Sunday, July 16, 2006

It is hard out here

It is hotter than a fashizzy my brizzy, Torn Slatterns and Nugget Ranchers

How bad is it?
Beirut International Airport remains closed after Israeli jets bombed it; to show how bad it was, this was the first time in aviation history that the airport was more bombed than the pilots.

It is hot. I am sweating like I just told French soccer star Zinedine Zidane a “yo mama” joke.

Who knew?
Scientists say that they have discovered a mastodon fossil in Michigan. That’s not the most amazing part; the mastodon was being ridden by Jimmy Hoffa.

Not good
The rumor is Barry Bonds is to be indicted on perjury and tax-evasion charges. I don’t want to imply this has been a nightmare season for Bonds but it’s almost as bad as the night Bonds woke up in a cold sweat dreaming he was back with the Pittsburgh Pirates.

Crime wave
Washington, D.C. Police Chief Charles Ramsey declared a crime emergency in that city. It’s so bad Patrick Kennedy crashed his car to avoid a carjacking.

Left out one thing
My daughter just finished the American star Julie Foudy’s girl’s soccer camp. It was great, but we were a tad disappointed. They didn’t coach them how to head-butt a foul-mouthed Italian.
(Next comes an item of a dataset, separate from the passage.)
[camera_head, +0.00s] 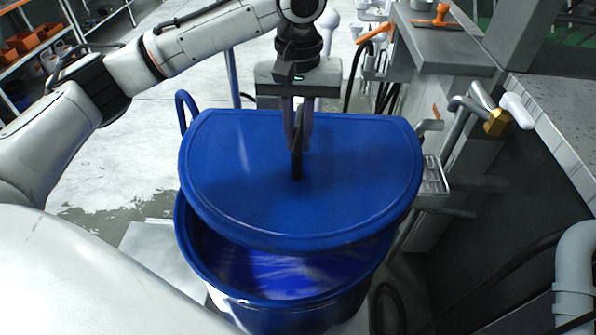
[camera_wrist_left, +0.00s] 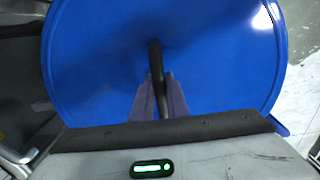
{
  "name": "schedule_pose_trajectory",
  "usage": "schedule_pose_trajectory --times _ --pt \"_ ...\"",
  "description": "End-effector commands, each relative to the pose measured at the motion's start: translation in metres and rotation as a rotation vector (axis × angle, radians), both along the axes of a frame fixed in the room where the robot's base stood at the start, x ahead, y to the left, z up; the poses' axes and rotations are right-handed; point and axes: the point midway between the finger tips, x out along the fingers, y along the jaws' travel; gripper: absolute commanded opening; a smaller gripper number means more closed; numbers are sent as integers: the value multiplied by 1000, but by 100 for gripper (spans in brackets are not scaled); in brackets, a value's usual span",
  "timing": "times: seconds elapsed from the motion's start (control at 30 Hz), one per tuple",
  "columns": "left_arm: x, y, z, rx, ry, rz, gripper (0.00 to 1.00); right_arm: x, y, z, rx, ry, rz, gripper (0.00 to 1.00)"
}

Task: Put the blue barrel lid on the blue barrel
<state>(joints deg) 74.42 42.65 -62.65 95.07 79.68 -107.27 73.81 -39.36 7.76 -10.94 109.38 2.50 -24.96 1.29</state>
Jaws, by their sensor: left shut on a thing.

Uh, no Sir, that’s not, oh forget it
President Bush is in Europe for the G-8 conference. Still, I am not sure he gets it. When they asked President Bush what he thought about the G-8, Bush said he prefers Chevy’s to Fords.

Clever guy
Newly discovered letters reveal Albert Einstein had ten mistresses and two wives. No wonder Einstein invented the theory of relativity. “No honey, you just think I’m home late, time is relative.”